Lo primero que hizo el gobierno de Salvador Allende fue concluir el proceso de Reforma Agraria comenzado por el presidente anterior, Eduardo Frei Montalva, quien además había promulgado la Ley de Sindicalización Campesina, la cual generó las condiciones para la etapa de Allende, quien puso más de 10 millones de hectáreas en manos del campesinado. La otra transformación fundamental fue la de la nacionalización del cobre: el Estado compró las empresas extractoras del mineral a sus dueños extranjeros, quedándose con la totalidad de la producción. Cabe destacar que Chile es el primer productor mundial de cobre. Así con un gobierno claramente estatista, se generaron infinidad de políticas que favorecieron a los sectores populares, incluyendo alimentación, vivienda, salud y educación, entre otras cosas. En resumen, le otorgó voz y poder al pueblo, le dio existencia, conciencia de clase y dignidad. Todas palabras que hoy suenan poco creíbles y de un alto voltaje demagógico, pero no en ese momento.

Tan real era todo que los Estados Unidos se vieron obligados a mover algunos tenebrosos hilitos para impedir la continuidad del proceso. Henry Kissinger, entonces Asesor de Seguridad Nacional y secretario de Estado del presidente Richard Nixon, fue el encargado de colaborar con los militares latinoamericanos para que pudieran instalar sus gobiernos de facto y para fortalecer el Plan Cóndor, un operativo coordinado desde Estados Unidos que persiguió a los movimientos de izquierda en Argentina, Chile, Uruguay, Bolivia, Brasil y Paraguay.

Los empresarios, locales y extranjeros, iniciaron el boicot que traería desabastecimiento, desestabilización y crisis. Escondieron los productos básicos y derramaban lágrimas de cocodrilo por la supuesta escasez. De a poco la cosa comenzó a irse al carajo hasta que la mañana del martes 11 de septiembre los aviones del ejército bombardearon el Palacio de la Moneda y se acabó lo que se daba. La vía pacifica al socialismo era historia. Ese día comenzó una cruenta persecución y una interminable lista de detenidos, torturados, asesinados y desaparecidos.

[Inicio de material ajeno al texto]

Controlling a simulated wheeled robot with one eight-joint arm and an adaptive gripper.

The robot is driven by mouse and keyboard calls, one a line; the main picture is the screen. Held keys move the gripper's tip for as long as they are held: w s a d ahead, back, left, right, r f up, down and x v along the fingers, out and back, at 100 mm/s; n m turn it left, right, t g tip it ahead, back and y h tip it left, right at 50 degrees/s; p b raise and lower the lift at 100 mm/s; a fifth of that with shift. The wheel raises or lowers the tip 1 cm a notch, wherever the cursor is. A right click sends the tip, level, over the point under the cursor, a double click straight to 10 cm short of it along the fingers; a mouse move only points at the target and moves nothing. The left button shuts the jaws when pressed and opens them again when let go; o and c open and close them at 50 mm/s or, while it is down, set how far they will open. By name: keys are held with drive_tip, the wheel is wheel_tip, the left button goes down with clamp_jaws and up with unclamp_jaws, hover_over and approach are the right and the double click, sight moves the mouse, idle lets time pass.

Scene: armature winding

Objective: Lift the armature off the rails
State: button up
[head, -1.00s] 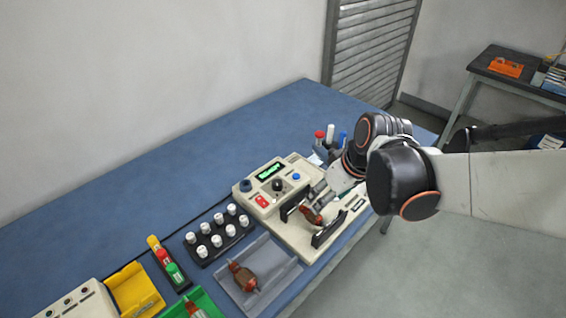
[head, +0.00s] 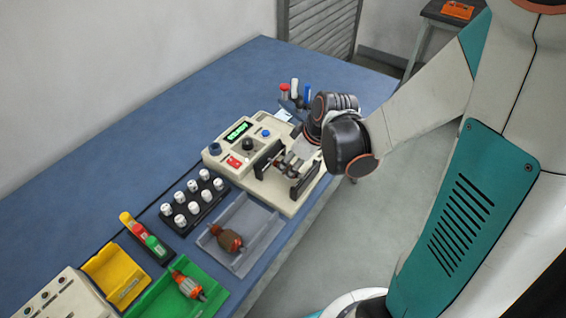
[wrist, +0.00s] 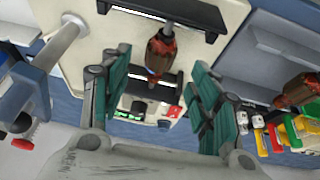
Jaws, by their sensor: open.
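The armature (wrist: 160,52), with a reddish-brown winding and a metal shaft, lies across the two black rails of the beige tester (head: 213,160). In the wrist view its shaft reaches from the upper rail (wrist: 165,12) toward the lower rail (wrist: 155,88). My gripper (wrist: 158,76) is open, with one teal finger pad on each side of the armature's lower end. I cannot tell how close the pads are to it.
Another armature (head: 228,240) lies in the grey tray (head: 262,222), and one (head: 188,285) in the green tray (head: 222,296). A black block of white-capped pegs (head: 208,213) and a yellow bin (head: 112,275) stand nearby. A pen holder (head: 292,103) is behind the tester. Blue bench top is clear at the back.

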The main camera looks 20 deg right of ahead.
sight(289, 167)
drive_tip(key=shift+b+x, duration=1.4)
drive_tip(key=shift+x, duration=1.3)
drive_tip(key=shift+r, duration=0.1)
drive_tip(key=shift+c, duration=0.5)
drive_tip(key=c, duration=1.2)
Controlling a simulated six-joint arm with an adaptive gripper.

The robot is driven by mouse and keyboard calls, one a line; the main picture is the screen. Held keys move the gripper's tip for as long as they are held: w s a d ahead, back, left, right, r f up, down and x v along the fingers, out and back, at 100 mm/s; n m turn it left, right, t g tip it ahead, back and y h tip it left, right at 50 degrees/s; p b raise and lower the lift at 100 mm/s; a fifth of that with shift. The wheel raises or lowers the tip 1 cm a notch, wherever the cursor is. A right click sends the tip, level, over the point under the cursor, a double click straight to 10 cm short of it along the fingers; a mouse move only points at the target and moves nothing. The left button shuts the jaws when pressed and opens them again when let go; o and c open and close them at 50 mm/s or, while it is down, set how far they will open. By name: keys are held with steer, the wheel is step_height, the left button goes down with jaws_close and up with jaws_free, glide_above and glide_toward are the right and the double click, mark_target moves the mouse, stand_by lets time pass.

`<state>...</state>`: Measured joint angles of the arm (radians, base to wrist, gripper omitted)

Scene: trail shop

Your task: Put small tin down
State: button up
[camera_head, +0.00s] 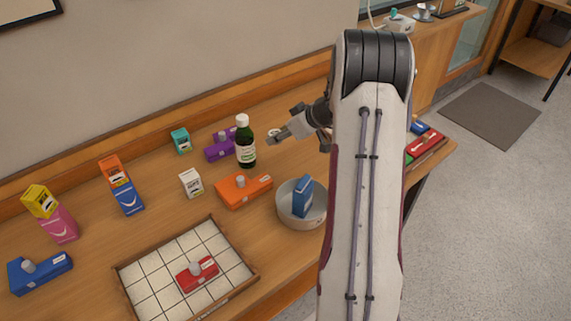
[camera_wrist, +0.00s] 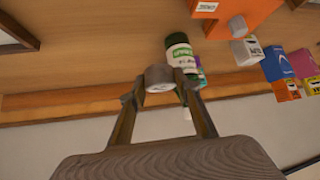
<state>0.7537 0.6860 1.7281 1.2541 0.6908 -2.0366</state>
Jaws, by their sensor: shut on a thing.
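My gripper (camera_head: 284,136) is above the back part of the wooden table, to the right of the dark green bottle (camera_head: 246,146). In the wrist view my gripper (camera_wrist: 159,88) is shut on the small tin (camera_wrist: 160,76), a short round pale-grey piece between the two fingertips. In the head view the tin (camera_head: 273,132) shows only as a small pale round shape at the fingertips. I cannot tell whether it touches the table. The bottle also shows just beyond the tin in the wrist view (camera_wrist: 181,58).
A grey bowl (camera_head: 288,212) with a blue box (camera_head: 302,197) in it stands in front. Nearby are an orange block (camera_head: 240,190), purple block (camera_head: 219,150) and white carton (camera_head: 190,183). A gridded tray (camera_head: 150,275) holds a red block (camera_head: 198,275). The wall is behind.

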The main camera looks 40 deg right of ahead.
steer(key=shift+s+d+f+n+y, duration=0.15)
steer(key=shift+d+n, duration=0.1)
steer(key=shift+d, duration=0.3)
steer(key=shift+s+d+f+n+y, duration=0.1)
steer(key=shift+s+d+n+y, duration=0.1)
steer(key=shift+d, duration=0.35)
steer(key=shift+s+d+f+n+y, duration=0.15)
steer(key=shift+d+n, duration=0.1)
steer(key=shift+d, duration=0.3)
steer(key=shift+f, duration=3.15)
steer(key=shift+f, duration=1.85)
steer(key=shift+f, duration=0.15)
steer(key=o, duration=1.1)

Mi madre, una joven periodista de 20 años, trabajaba como una de las reporteras del presidente Salvador Allende. Iba detrás de él para todos lados con una pequeña grabadora en la que registró audios que nunca más escucharemos. No había llegado esa mañana a la casa de gobierno. El fuego la agarró lejos, aunque la detuvieron horas más tarde. En la mitad de la noche un militar de bajo rango la vio tras las rejas y la reconoció. Se habían visto todos los días en horario de trabajo durante los últimos tres años y ahora estaban en lados opuestos de la historia. Le abrió la puerta del calabozo en pleno toque de queda y la dejó ir. Mi madre se arrastró por las calles para no ser vista hasta llegar a su casa. Días después se subiría al avión que la sacó del país y de su vida. Cuenta mi madre que caminaba por la pista hacia el avión sin demasiado sufrimiento, cosa que yo solo puedo interpretar como un indudable estado de shock, hasta que a los pies de la escalera volteó y vio a su madre llorar y se convirtió en estatua de sal.

Villa Olímpica, Sebastián Kohan Esquenazi, Chile

Fotograma del documental Villa Olímpica (2022), dirigido por Sebastián Kohan Esquenazi.

Pasaron 51 años, y ese frío martes no logra desvanecerse de la memoria. Duele tanto esa mañana que mi madre nunca se ha sentado a contarme los detalles. El párrafo anterior es una versión de los hechos armada con retazos de historias que fui escuchando a lo largo de mi vida. Entre tanta muerte, su vida es un milagro. Es increíble la cantidad de pequeñas cosas que tuvieron que pasar, o no pasar, para que ella esté viva.

Crecí en México durante el exilio de mis padres. Podríamos decir que también era mi exilio, pero yo nací así, exiliado, para mí no es un suceso traumático sino una condición. Es como una discapacidad de nacimiento: duele menos que la adquirida. Crecí con dos padres vivos y alegres. Mi casa tenía demasiadas sonrisas si consideramos el drama de fondo: la alegría de saberse vivos en un México que daba refugio, a contraluz de la violencia sureña y de la cantidad de seres queridos que nunca más nadie vería. En ese contexto, el exilio parecía el mal menor. Un mal menor que de a poco iría mostrando sus múltiples capas.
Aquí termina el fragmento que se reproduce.